Bu kitap, giderek daha sık maruz kaldığımız 'mülksüzleştirme' süreçleri üzerine bir kitaptır. Neoliberal politikalar, sermayenin yeniden üretimi yoluyla birikim sağlayamadığı durumda, birikimin sürdürülmesi için mülkiyet transferlerinin mümkün hale getirilmesini ve yeni zenginleşme olanaklarının yaratılmasını öngörüyor. Bu nedenle, sermayenin karlılığını sağlayacak yeni yatırım alanları açılması için yaşantımızın bir bölümünün daha, kolektif tasarruftan 'temizlenmesi', metalaştırılabilir olması ya da mülkiyet transferinin sağlanması politik bir proje olarak uygulanıyor. Bunun için gerekli yönetsel mekanizmaların oluşturulması da bu süreçteki temel adımlar.

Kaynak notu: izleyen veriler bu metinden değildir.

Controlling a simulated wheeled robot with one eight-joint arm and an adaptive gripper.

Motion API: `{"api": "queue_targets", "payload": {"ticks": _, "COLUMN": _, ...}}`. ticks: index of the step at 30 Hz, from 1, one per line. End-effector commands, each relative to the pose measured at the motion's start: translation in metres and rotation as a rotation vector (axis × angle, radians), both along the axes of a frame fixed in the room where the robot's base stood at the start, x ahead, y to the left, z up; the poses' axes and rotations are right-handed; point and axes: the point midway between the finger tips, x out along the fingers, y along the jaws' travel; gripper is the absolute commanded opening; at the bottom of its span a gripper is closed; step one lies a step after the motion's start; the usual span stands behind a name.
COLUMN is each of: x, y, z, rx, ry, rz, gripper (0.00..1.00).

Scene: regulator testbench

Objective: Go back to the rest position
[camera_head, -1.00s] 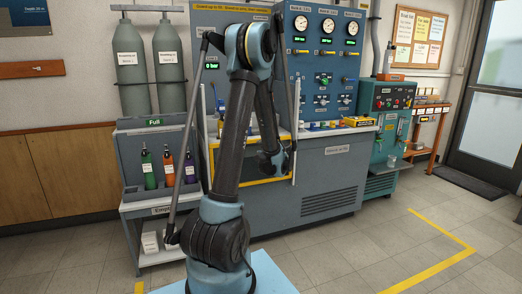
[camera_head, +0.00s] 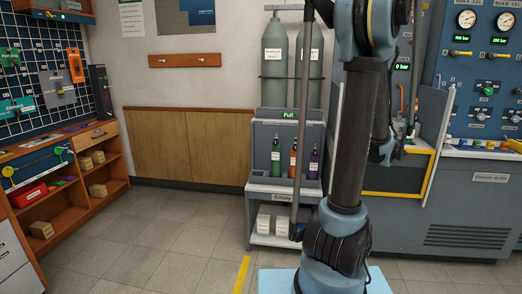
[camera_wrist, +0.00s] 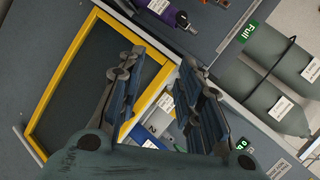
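My gripper shows in the wrist view (camera_wrist: 160,95) with its two blue-grey fingers spread apart and nothing between them. Behind the fingers are the yellow-framed dark panel (camera_wrist: 72,85) of the testbench and its edge. In the head view my arm stands upright in front of the bench, folded, with its end beside the yellow-framed panel (camera_head: 408,176). The fingertips are hidden or too small to tell there.
Tall grey cylinders (camera_head: 274,60) and coloured bottles (camera_head: 294,158) stand on a rack beside my arm. The testbench (camera_head: 470,215) is at the right. A tool wall and wooden shelves (camera_head: 70,200) are at the left. The tiled floor (camera_head: 165,235) between is clear.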

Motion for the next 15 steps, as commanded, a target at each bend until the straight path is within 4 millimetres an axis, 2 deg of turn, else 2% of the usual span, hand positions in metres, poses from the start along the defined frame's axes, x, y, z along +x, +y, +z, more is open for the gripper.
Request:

Kitap, 2000'lerden itibaren Türkiye'de devletin biçimlenişini David Harvey'in 'mülksüzleştirme' kavramıyla ilişkili olarak 'mülksüzleştirmenin yönetimi' olarak yorumlamasıyla özgün. Harvey'in 'mülksüzleştirme yoluyla birikim' kavramı, Karl Marx'ın kapitalizm analizinde yer alan 'ilkel birikim' sürecinin, kapitalizmin gelişmesiyle sonlanmadığı, süreklilik taşıdığı düşüncesine dayanıyor. Türkiye'deki ekonomik krizler ve devlet örgütlenmesi arasındaki ilişkiye tarihsel süreç içinde bakan kitap; kriz, ekonomik uzun dalgalar, sermaye birikimi sorunları ile devletin biçimlenişinin ilişkisi kuruyor.

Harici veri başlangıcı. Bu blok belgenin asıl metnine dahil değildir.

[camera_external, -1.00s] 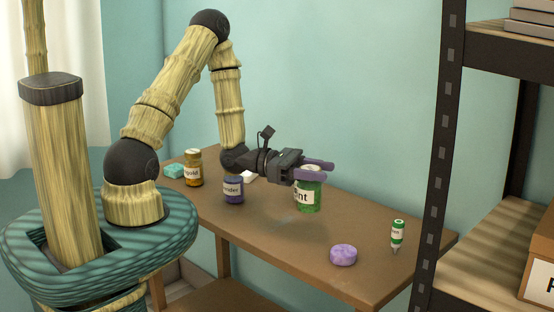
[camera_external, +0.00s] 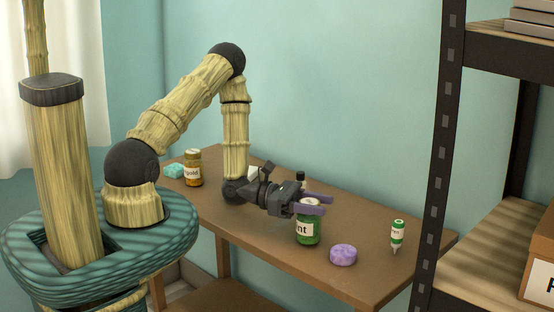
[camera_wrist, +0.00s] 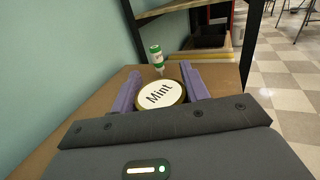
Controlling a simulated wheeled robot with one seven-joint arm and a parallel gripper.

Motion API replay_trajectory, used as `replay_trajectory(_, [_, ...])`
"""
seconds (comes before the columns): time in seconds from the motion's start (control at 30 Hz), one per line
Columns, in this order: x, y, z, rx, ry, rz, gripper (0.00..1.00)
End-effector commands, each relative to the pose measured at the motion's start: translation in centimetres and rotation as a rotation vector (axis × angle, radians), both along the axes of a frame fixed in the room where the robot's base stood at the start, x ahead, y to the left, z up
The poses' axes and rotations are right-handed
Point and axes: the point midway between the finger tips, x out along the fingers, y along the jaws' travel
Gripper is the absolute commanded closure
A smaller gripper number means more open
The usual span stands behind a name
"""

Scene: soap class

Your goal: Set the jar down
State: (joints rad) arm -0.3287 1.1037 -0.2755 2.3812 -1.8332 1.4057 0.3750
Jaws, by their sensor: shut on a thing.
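The green jar (camera_external: 308,231) with a white label ending in "nt" is upright low over the wooden table (camera_external: 270,235), its base at or very near the top; I cannot tell if it touches. In the wrist view its round lid (camera_wrist: 160,94) reads "Mint" and sits between the two purple fingers. My gripper (camera_external: 315,205) is shut on the jar near its top, and its fingers also show in the wrist view (camera_wrist: 161,88). The fingers cover part of the jar in the outside view.
A purple soap (camera_external: 343,254) lies just right of the jar. An amber jar (camera_external: 193,168) and teal soap (camera_external: 173,171) are at the left end. A dark-capped bottle (camera_external: 300,177) is partly hidden behind my gripper. A shelf post (camera_external: 440,150) rises at the right.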

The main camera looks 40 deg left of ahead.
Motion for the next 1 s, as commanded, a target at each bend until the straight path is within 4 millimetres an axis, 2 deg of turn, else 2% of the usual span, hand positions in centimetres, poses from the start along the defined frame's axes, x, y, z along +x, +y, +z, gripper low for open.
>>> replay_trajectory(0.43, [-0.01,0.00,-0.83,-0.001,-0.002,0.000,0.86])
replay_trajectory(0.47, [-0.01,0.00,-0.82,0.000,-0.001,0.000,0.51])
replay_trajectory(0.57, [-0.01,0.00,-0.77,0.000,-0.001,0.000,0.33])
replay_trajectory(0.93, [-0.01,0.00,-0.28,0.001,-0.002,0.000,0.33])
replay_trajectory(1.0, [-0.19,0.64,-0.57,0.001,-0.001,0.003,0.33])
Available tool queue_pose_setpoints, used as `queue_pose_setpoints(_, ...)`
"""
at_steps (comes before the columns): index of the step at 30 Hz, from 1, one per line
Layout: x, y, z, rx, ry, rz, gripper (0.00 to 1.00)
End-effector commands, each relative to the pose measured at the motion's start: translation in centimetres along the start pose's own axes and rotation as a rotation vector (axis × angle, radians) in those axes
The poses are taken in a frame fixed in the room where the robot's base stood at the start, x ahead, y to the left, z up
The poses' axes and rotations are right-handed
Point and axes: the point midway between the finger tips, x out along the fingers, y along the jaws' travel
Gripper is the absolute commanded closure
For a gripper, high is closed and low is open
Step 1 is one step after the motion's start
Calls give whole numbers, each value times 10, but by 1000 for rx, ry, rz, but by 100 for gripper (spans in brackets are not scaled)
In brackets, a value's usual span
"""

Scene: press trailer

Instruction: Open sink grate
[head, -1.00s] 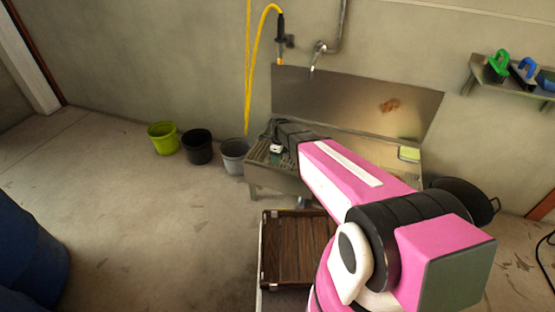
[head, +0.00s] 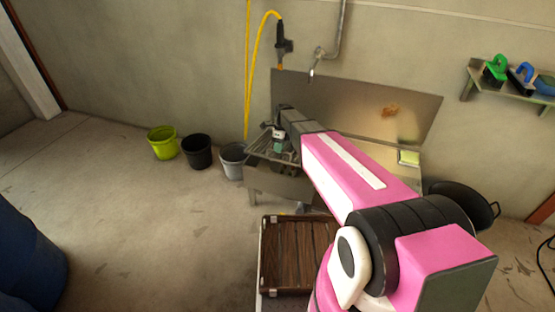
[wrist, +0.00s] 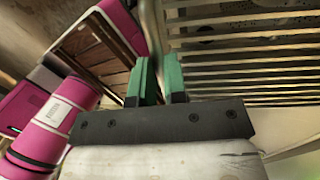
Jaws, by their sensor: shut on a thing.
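The slatted metal sink grate (wrist: 250,70) fills the upper right of the wrist view. In the head view the grate (head: 262,147) is tilted up over the left part of the steel sink (head: 275,183). My gripper (wrist: 158,70) has its two green fingers on either side of the grate's edge bar and is shut on it. In the head view my gripper (head: 277,140) is small at the grate, and my pink arm hides much of the sink's right part.
Green (head: 162,143), black (head: 197,152) and grey (head: 232,160) buckets stand left of the sink. A tap (head: 316,62) and a yellow hose (head: 249,80) are above it. A slatted wooden crate (head: 300,255) is in front. A dark tub (head: 465,203) stands at right.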

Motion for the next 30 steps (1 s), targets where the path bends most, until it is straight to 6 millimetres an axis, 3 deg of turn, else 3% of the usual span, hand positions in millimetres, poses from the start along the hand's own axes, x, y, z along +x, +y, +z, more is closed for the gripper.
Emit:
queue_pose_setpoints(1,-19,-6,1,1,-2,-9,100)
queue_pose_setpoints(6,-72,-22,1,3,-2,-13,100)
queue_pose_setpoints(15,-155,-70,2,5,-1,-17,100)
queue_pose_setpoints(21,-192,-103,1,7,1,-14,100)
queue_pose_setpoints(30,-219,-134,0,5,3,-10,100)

Tahliye edilmiş alanların yatırım alanı haline gelebilmesi için, yatırım koşullarının, usulünün düzenlenmesi; bu alanlardan tahliye edilen sosyal kesimlerin radikal muhalefet geliştirmeden yönetilebilir hale getirilmesi, yani sürecin yönetilmesinin izini süren kitap, 2000'lerde ortaya çıkan bu yönetim anlayışını, Harvey'in "mülksüzleştirme" kavramına gönderme yaparak, "mülksüzleştirmenin yönetimi" olarak adlandırıyor.